>> Begin Recorded information

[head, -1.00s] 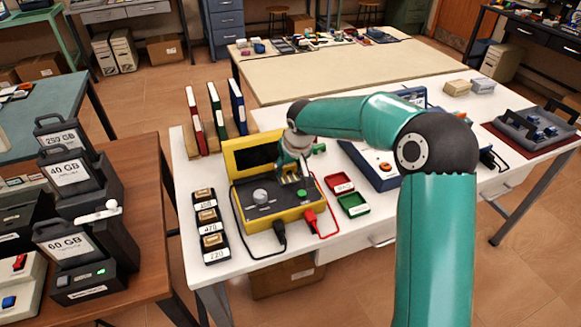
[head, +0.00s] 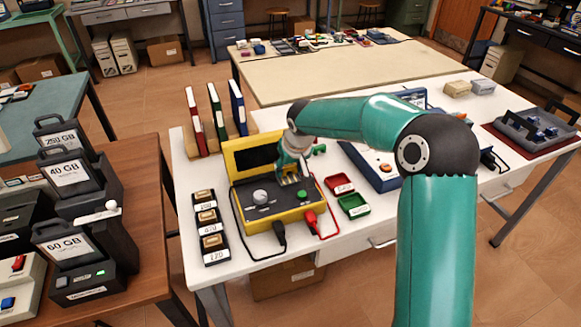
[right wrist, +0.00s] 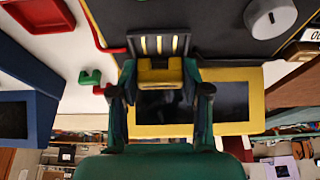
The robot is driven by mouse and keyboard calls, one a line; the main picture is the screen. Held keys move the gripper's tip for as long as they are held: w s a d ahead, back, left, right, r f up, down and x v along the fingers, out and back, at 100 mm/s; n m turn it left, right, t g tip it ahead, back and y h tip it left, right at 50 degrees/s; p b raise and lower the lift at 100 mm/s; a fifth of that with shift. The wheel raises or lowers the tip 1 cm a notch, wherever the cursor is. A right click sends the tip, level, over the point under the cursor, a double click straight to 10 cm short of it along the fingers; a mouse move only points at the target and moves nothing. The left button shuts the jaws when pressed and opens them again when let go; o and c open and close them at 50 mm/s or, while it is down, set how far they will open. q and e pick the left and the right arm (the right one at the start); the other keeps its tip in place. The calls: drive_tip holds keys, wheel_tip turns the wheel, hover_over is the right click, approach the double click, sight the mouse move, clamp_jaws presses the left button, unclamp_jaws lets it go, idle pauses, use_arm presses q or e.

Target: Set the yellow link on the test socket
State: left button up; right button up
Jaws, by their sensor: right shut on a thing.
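My right gripper (head: 291,168) is over the yellow tester box (head: 262,214) on the white table, at the right part of its dark panel. In the right wrist view, the gripper (right wrist: 160,88) is shut on a small yellow link (right wrist: 160,74) between its fingertips. The test socket (right wrist: 158,45), a dark block with several yellow stripes, lies right beyond the link. I cannot tell whether link and socket touch. The socket also shows in the head view (head: 287,181), below the fingertips. My left gripper is not in view.
The tester has a grey knob (head: 261,197), a green button (head: 302,194) and black and red plugs. Labelled blocks (head: 208,222) stand left of it. A red tray (head: 339,183) and a green tray (head: 354,205) lie right, near a blue instrument (head: 372,163). Binders (head: 214,110) stand behind.

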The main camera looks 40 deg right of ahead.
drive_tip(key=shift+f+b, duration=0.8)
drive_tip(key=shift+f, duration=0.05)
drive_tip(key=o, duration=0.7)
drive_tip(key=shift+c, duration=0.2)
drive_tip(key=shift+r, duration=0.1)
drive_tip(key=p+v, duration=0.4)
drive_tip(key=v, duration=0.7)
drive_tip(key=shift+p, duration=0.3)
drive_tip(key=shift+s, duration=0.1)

>> End Recorded information

Quote the data above in full, leaving out the pictures it holds.

[head, -1.00s] 
[head, +0.00s] 
[right wrist, +0.00s] 
The robot is driven by mouse and keyboard calls, one a line; the main picture is the screen. Held keys move the gripper's tip for as long as they are held: w s a d ahead, back, left, right, r f up, down and x v along the fingers, out and back, at 100 mm/s; n m turn it left, right, t g tip it ahead, back and y h tip it left, right at 50 degrees/s; p b raise and lower the lift at 100 mm/s; a fifth of that with shift. The wheel raises or lowers the tip 1 cm a notch, wherever the cursor is. A right click sends the tip, level, over the point under the cursor, a double click straight to 10 cm short of it along the fingers; a mouse move only points at the target and moves nothing. The left button shuts the jaws when pressed and opens them again when let go; o and c open and close them at 50 mm/s or, while it is down, set how far they will open. q and e pick the left and the right arm (the right one at the start); the other keeps its tip in place. The calls: drive_tip holds keys, wheel_tip turns the wheel, hover_over is the right click, approach the double click, sight the mouse move, clamp_jaws presses the left button, unclamp_jaws lets it go, idle pauses, use_arm presses q or e.

Target: Set the yellow link on the test socket
State: left button up; right button up
Jaws, by their sensor: right shut on a thing.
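My right gripper (head: 291,168) is over the yellow tester box (head: 262,214) on the white table, at the right part of its dark panel. In the right wrist view, the gripper (right wrist: 160,88) is shut on a small yellow link (right wrist: 160,74) between its fingertips. The test socket (right wrist: 158,45), a dark block with several yellow stripes, lies right beyond the link. I cannot tell whether link and socket touch. The socket also shows in the head view (head: 287,181), below the fingertips. My left gripper is not in view.
The tester has a grey knob (head: 261,197), a green button (head: 302,194) and black and red plugs. Labelled blocks (head: 208,222) stand left of it. A red tray (head: 339,183) and a green tray (head: 354,205) lie right, near a blue instrument (head: 372,163). Binders (head: 214,110) stand behind.

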The main camera looks 40 deg right of ahead.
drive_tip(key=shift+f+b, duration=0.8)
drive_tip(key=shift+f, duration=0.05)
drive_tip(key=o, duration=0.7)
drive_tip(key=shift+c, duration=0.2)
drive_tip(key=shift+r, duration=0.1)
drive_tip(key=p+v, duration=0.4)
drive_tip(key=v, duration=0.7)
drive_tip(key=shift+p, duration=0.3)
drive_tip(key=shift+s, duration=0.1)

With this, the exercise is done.